** Required work **
Your task is to gather the lines below that hold the string "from".

** Dataset section **

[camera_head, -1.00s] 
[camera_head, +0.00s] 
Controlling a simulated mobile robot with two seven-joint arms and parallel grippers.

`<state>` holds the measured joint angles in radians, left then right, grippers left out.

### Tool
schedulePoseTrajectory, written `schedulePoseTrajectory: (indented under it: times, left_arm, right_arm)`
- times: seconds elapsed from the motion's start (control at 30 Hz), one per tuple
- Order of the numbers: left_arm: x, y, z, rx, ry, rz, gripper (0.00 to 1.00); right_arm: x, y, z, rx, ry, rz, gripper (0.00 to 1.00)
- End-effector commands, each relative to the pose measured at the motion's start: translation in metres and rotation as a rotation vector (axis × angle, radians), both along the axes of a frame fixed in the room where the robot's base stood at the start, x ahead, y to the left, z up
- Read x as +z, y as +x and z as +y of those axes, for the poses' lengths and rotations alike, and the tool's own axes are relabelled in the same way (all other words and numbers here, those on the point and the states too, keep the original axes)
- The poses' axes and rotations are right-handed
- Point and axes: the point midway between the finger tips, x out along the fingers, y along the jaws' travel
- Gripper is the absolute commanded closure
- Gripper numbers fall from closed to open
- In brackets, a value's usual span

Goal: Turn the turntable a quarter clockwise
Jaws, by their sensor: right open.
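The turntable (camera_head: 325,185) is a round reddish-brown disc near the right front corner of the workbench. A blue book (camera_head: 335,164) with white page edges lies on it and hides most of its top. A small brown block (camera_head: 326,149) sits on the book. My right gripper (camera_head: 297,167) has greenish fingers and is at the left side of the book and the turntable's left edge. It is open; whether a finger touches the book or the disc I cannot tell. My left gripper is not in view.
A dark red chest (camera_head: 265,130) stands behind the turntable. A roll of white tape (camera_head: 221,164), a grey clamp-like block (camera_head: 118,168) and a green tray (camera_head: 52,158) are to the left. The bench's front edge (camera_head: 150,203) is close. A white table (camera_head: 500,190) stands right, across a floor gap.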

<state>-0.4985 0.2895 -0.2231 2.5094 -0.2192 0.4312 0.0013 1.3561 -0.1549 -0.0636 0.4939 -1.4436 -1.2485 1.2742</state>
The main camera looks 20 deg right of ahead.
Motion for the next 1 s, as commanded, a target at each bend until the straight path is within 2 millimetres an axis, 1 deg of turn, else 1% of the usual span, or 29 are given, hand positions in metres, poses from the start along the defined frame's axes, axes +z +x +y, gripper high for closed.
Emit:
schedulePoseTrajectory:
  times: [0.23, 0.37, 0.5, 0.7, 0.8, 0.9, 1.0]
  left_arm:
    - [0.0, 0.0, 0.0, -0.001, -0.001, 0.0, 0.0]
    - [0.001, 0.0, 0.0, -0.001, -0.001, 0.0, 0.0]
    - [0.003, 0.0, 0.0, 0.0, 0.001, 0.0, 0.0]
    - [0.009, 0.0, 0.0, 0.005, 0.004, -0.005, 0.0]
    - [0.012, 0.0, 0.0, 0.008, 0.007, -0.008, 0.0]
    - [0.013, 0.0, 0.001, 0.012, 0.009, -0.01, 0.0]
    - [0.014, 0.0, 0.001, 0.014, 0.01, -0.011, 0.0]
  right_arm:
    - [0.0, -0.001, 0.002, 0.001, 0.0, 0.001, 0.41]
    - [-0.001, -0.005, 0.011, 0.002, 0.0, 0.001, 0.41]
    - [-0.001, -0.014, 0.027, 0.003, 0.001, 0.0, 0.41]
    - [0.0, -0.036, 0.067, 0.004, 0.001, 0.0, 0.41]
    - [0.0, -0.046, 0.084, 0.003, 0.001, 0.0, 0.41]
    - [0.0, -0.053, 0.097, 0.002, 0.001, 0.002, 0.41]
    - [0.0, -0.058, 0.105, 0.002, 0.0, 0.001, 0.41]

** Solved problem **
- times: seconds elapsed from the motion's start (control at 30 Hz), one per tuple
- Gripper numbers fall from closed to open
Motion for the next 1 s, as commanded, a target at each bend until the straight path is within 2 millimetres an axis, 1 deg of turn, else 1% of the usual span, or 29 are given, hand positions in metres, poses from the start along the defined frame's axes, axes +z +x +y, gripper high for closed.

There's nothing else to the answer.